Finance

Economics of Long Term Finance

There are many reasons for borrowing in the bond market, but the fundamental reason is to acquire long term finance or funds, usually for long-term capital projects (such as the building of a factory or constructing a highway or setting up the infrastructure for a gold mine). The bond market thus facilitates capital formation.
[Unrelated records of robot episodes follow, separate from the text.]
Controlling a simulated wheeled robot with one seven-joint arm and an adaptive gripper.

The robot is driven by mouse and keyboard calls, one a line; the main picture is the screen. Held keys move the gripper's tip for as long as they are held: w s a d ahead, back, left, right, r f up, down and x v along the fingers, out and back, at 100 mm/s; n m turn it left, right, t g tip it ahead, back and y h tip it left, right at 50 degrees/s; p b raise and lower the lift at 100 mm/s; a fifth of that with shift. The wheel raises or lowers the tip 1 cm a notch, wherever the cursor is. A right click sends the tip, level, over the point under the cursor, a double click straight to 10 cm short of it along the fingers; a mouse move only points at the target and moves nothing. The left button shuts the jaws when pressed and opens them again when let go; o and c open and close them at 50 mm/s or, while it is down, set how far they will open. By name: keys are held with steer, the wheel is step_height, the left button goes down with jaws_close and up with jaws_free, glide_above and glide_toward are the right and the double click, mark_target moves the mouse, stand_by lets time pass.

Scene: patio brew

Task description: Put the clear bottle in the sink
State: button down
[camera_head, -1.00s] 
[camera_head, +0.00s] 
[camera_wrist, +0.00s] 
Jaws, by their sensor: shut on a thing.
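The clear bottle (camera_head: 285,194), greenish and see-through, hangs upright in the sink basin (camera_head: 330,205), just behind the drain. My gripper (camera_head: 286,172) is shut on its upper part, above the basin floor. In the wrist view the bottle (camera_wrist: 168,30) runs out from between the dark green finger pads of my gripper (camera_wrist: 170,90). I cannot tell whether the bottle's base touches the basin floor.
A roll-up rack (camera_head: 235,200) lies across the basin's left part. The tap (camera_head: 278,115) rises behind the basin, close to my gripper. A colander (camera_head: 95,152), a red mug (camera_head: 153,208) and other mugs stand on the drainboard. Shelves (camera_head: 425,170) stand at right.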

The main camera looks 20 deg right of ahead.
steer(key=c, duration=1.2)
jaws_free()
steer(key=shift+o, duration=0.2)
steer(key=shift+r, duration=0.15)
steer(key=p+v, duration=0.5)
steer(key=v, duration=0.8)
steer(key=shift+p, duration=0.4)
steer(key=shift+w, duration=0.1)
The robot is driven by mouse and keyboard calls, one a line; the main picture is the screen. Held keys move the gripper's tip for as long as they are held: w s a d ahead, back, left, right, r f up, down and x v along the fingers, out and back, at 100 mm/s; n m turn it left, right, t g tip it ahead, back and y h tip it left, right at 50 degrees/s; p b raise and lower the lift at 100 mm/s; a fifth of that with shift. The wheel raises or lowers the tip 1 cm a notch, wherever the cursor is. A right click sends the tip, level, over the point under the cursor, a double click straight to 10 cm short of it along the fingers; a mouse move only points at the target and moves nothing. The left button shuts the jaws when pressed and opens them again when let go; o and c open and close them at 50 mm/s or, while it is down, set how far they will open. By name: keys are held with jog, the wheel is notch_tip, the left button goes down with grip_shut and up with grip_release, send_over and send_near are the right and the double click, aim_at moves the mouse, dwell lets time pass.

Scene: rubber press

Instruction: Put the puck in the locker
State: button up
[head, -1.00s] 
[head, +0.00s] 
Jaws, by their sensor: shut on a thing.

By long term is meant periods of longer than a year and up to 30 years. In some countries, bonds are also issued for 40 years, and in a few countries (e.g. the UK and the USA) perpetual bonds (also called consoles) were issued in the past (these bonds do not have a maturity date). The other reasons for borrowing long-term (i.e. the advantages of borrowing long-term) are:

  • Short-term borrowing entails a series of borrowings, i.e. a new borrowing is required every few months; it is administratively burdensome.
  • The rate of interest may be higher when the rollovers take place. • Short-term funds may not always be readily available on the rollover dates.
  • An issuer’s creditworthiness may decline at some stage in the short term borrowing cycle, and funds may not be available at all under this changed circumstance.
  • Equity finance (which is long-term finance) may at times be too expensive.

The bond market overcomes these financially harmful possibilities. It therefore plays a significant role in the economy, in terms of making fixed investment projects possible, i.e. it facilitates capital formation.